[Rows from a robot dataset]
_____
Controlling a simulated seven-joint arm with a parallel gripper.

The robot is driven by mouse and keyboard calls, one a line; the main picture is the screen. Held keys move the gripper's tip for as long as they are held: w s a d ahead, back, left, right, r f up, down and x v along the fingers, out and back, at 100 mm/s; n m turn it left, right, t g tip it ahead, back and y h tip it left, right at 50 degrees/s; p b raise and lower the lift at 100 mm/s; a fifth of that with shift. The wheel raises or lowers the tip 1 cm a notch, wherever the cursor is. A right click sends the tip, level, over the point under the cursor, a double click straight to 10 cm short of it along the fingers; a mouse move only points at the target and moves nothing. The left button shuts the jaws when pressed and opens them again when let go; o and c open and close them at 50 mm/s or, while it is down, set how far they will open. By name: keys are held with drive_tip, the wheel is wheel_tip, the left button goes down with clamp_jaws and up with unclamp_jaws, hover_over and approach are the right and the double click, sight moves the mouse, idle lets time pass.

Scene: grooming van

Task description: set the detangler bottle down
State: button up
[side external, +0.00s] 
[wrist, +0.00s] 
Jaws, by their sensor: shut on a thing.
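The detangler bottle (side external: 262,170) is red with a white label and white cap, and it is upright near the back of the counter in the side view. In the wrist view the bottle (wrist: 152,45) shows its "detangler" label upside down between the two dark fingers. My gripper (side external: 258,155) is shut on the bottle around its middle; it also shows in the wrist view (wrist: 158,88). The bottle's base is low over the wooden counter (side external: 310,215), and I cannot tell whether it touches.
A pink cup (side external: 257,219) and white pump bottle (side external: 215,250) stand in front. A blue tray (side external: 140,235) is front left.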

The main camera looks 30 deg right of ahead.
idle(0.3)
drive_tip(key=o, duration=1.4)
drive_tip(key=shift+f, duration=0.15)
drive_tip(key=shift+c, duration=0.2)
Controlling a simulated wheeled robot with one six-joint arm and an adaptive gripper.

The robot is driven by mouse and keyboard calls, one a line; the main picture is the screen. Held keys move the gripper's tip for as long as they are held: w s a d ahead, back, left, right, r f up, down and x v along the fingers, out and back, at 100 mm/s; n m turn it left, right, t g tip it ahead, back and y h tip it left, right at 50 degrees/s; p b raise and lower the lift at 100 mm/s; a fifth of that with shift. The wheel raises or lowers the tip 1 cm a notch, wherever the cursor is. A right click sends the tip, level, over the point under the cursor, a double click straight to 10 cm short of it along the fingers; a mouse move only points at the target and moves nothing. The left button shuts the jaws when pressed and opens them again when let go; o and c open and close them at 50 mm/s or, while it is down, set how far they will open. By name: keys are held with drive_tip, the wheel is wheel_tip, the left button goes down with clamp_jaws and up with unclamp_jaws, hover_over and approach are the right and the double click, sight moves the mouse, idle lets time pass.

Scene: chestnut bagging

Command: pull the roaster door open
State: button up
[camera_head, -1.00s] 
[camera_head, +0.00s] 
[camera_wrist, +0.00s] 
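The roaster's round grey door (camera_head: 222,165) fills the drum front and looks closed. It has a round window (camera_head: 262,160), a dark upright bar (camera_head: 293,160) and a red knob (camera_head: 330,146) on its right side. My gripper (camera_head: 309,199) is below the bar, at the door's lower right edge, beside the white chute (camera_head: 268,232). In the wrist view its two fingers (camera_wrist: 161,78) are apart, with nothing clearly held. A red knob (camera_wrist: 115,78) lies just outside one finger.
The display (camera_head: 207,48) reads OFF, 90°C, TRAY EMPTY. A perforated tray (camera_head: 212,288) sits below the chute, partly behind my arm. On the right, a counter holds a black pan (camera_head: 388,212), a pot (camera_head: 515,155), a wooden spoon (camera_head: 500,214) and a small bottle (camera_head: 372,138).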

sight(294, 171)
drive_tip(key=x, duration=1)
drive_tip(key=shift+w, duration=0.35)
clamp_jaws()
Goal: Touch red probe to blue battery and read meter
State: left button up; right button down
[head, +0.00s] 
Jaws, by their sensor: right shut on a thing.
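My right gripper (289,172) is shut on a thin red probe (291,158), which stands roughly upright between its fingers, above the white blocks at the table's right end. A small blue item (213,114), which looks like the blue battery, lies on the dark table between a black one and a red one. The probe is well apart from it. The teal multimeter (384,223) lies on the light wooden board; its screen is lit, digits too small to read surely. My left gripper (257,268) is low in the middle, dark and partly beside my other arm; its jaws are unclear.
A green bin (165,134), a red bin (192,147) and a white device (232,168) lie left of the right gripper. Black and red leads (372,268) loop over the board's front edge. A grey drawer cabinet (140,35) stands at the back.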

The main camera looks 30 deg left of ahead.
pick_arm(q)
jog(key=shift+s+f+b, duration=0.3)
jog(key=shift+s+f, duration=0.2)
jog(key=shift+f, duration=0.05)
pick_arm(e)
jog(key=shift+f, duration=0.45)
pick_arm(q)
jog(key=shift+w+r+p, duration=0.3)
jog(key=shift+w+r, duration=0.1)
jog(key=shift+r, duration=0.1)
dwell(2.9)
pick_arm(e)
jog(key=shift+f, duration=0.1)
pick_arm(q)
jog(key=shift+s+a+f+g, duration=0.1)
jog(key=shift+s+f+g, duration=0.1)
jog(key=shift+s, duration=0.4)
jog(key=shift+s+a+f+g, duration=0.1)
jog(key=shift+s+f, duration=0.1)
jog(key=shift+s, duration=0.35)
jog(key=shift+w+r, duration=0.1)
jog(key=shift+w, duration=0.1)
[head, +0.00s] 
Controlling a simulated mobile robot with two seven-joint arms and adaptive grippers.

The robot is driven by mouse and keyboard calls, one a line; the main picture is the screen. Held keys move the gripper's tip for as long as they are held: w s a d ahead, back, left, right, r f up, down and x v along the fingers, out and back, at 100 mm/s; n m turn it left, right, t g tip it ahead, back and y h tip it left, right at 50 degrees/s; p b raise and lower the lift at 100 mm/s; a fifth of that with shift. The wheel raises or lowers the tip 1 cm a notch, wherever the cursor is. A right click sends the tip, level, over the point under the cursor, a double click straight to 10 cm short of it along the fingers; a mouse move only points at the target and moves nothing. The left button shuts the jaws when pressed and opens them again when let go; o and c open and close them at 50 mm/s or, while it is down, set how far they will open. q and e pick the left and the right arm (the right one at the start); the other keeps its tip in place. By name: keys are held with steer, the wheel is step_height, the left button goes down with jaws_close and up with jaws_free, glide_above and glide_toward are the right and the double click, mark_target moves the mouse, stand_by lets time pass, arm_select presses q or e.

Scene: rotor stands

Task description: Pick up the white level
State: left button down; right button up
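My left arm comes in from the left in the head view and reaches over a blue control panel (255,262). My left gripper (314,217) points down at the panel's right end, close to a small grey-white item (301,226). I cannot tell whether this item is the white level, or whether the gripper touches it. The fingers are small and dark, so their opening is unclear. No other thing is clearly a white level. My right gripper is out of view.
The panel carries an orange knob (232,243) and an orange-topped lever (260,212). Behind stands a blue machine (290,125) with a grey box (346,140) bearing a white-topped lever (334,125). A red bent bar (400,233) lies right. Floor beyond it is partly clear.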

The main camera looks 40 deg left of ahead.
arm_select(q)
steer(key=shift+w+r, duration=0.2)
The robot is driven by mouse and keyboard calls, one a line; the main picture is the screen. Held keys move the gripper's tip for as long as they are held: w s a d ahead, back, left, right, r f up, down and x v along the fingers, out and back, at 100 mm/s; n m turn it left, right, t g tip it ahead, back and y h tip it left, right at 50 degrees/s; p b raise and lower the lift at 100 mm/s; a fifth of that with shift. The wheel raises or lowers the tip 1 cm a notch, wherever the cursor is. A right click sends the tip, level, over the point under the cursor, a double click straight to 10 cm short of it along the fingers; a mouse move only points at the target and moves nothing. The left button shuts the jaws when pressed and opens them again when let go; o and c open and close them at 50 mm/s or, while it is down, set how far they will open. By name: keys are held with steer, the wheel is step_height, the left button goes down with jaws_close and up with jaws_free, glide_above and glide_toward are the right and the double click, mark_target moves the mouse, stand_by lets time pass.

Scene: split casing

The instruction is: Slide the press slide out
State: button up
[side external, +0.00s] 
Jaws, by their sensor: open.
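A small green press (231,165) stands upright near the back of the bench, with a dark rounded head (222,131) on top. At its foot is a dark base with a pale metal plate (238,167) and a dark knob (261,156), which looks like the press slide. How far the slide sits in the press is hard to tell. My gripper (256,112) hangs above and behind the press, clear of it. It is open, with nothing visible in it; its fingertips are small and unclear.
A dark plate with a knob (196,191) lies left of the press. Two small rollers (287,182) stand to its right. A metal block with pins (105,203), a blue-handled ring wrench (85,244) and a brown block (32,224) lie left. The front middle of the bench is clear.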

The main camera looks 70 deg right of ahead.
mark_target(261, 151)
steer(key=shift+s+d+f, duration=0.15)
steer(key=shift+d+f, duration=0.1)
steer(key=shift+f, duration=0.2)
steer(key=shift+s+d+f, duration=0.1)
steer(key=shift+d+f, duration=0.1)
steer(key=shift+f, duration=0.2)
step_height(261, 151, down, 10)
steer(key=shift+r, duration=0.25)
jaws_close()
_____
◆ SET EXERCISE ◆
Scan the material above for the string "Scene" and report each line where you find it.

◆ SOLUTION FOR THIS TASK ◆
Scene: grooming van
Scene: chestnut bagging
Scene: rotor stands
Scene: split casing

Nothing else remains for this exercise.